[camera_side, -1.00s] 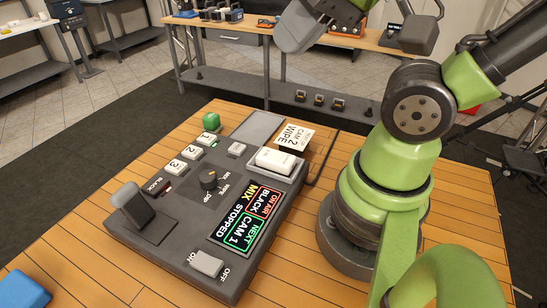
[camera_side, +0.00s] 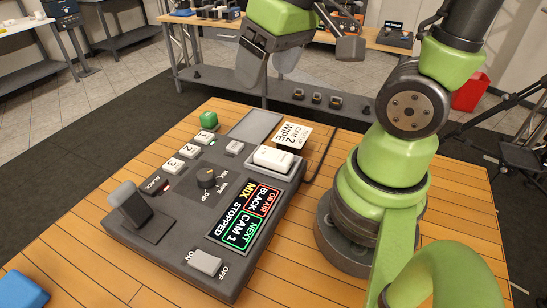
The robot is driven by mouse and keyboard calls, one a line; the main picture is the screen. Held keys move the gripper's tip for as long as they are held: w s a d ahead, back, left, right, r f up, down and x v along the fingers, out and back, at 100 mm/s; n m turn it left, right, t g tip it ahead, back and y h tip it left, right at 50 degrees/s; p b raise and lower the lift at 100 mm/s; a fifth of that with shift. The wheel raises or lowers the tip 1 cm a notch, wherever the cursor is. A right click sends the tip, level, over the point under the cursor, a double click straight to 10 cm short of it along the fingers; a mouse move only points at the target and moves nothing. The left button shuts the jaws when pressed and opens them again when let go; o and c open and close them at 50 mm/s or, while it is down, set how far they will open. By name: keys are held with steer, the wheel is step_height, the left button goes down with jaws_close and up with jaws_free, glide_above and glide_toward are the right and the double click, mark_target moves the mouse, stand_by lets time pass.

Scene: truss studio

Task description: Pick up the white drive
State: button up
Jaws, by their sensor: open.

====

TASK DETAILS: Reproduce all of the material above word for word. Omit the pictures.

SOLUTION FOR THIS TASK:
[camera_side, -1.00s] 
[camera_side, +0.00s] 
The robot is driven by mouse and keyboard calls, one a line; the main picture is the screen. Held keys move the gripper's tip for as long as they are held: w s a d ahead, back, left, right, r f up, down and x v along the fingers, out and back, at 100 mm/s; n m turn it left, right, t g tip it ahead, back and y h tip it left, right at 50 degrees/s; p b raise and lower the lift at 100 mm/s; a fifth of that with shift. The wheel raises or lowers the tip 1 cm a notch, wherever the cursor is. A right click sends the tip, level, over the point under the cursor, a double click straight to 10 cm short of it along the fingers; a mouse move only points at the target and moves nothing. The left button shuts the jaws when pressed and opens them again when let go; o and c open and close them at 50 mm/s or, while it is down, set how far they will open. By name: keys are held with steer, the wheel is step_height, the left button goes down with jaws_close and up with jaws_free, glide_above and glide_toward are the right and the double click, mark_target moves the mouse, stand_by lets time pass.

Scene: truss studio

Task description: Pick up the white drive
State: button up
Jaws, by their sensor: open.

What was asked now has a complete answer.